Every major contemplative tradition places compassion at the center of a genuinely fulfilled life. This is not sentiment. Study after study in contemplative neuroscience confirms what the traditions have always claimed: people who cultivate compassion consistently report greater wellbeing, deeper relationships, and a more inclusive experience of daily life.

But compassion is not a feeling that simply arrives. It is a practice — which means it requires both motivation and discipline.

Motivation first. Ask yourself honestly: why do you want to be more compassionate? What would change in your life if you were? This is not a rhetorical question. The answer matters, because motivation is what sustains practice when discipline alone isn’t enough. If the answer is genuine — if you can feel, even faintly, what a more compassionate way of moving through the world might actually be like — that feeling becomes the fuel.

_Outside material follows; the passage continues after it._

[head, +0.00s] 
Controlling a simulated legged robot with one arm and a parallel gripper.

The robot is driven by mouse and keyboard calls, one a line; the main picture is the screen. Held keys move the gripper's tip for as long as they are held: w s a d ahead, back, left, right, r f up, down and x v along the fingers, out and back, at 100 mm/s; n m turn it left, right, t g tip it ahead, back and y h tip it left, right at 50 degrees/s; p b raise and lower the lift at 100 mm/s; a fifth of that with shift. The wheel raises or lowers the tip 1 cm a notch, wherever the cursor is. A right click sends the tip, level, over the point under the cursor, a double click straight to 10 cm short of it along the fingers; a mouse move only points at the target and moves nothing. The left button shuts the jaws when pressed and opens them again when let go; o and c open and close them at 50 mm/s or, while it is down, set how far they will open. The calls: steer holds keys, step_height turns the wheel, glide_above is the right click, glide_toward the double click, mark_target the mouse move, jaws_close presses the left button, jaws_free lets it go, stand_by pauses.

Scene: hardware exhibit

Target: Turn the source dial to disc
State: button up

Then discipline. Not the harsh, self-punishing kind, but the quiet consistency of returning to an intention again and again. Compassion as a priority, held in mind deliberately, begins to shape behavior almost without effort. The intention gives rise to the action. The action, repeated, becomes a way of being.

Practice when things are going well. This is the part most people skip — and it is the most important part. The equanimity cultivated in easier times is precisely what becomes available during harder ones. Compassion practiced in comfort becomes compassion available under pressure. You cannot summon what you have not already built.

Meditation is the foundation beneath all of this. Not as a technique separate from compassion but as the practice that makes compassion possible — by revealing, gradually and unmistakably, that the separation we feel from others is not as solid as it appears. The more clearly we see our own nature, the more naturally we recognize it in everyone around us.

Compassion, in the end, is not something we extend to others despite ourselves. It is what becomes available when the sense of separation begins to thin.